This is a well-written novel about the life of a Jewish Tunisian boy, growing up in the years leading up to WW2. It is generally considered to be autobiographical, and though the narrator’s name is not the author’s, it reads more like a memoir than a novel: it records Alexandre’s memories and thoughts about his life, but has few if any traditional scenes and very little dialogue or physical description; the detail is primarily emotional. And yet, the specific incidents that make up the narrator’s experiences feel drawn from life, rather than the types of occurrences an author is likely to invent.
The first section of the novel is about Alexandre’s childhood, and it begins in almost idyllic fashion, though it gains complexity as he becomes aware of his family’s poverty and the divisions in his society. The second and longest section follows him through high school, torn between the traditional lifestyle of his family (who come to resent allowing him to study at all, since it means not bringing in money) and the European middle class. This part of the book reminded me of Ferrante’s Neapolitan novels in its examination of social class, through the lens of an impoverished student trying to succeed in an almost foreign world. The final section is about WW2 and the German occupation, and while this is by no means a thriller, it introduces some suspense and is a different sort of war story than I’d read before.
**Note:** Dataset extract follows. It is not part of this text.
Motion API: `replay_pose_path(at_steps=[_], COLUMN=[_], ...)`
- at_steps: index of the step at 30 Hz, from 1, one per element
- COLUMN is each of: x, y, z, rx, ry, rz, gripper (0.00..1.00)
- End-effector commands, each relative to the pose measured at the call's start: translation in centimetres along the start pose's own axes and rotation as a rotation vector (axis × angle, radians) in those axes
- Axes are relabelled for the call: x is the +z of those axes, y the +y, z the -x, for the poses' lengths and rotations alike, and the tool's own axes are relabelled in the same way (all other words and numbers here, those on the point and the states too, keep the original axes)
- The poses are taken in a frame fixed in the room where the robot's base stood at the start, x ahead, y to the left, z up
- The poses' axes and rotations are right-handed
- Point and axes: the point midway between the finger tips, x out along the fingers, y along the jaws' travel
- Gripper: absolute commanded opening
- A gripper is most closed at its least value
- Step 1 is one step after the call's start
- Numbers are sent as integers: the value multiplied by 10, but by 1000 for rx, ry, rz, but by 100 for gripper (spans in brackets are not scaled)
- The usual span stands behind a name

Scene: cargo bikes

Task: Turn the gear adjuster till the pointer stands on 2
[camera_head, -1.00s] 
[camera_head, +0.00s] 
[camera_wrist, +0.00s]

At any rate, I enjoyed this book: it is well-written (or well-translated), and the narrator is complex and feels genuine. While there’s no single plot, the story kept my interest, and formed a great introduction to the complexities of a place I knew next to nothing about. The supporting characters receive less development, and there are more of them than we could get to know well – again, in memoir-like fashion – but in a story focused on the narrator’s search for identity, it works. I would recommend this one.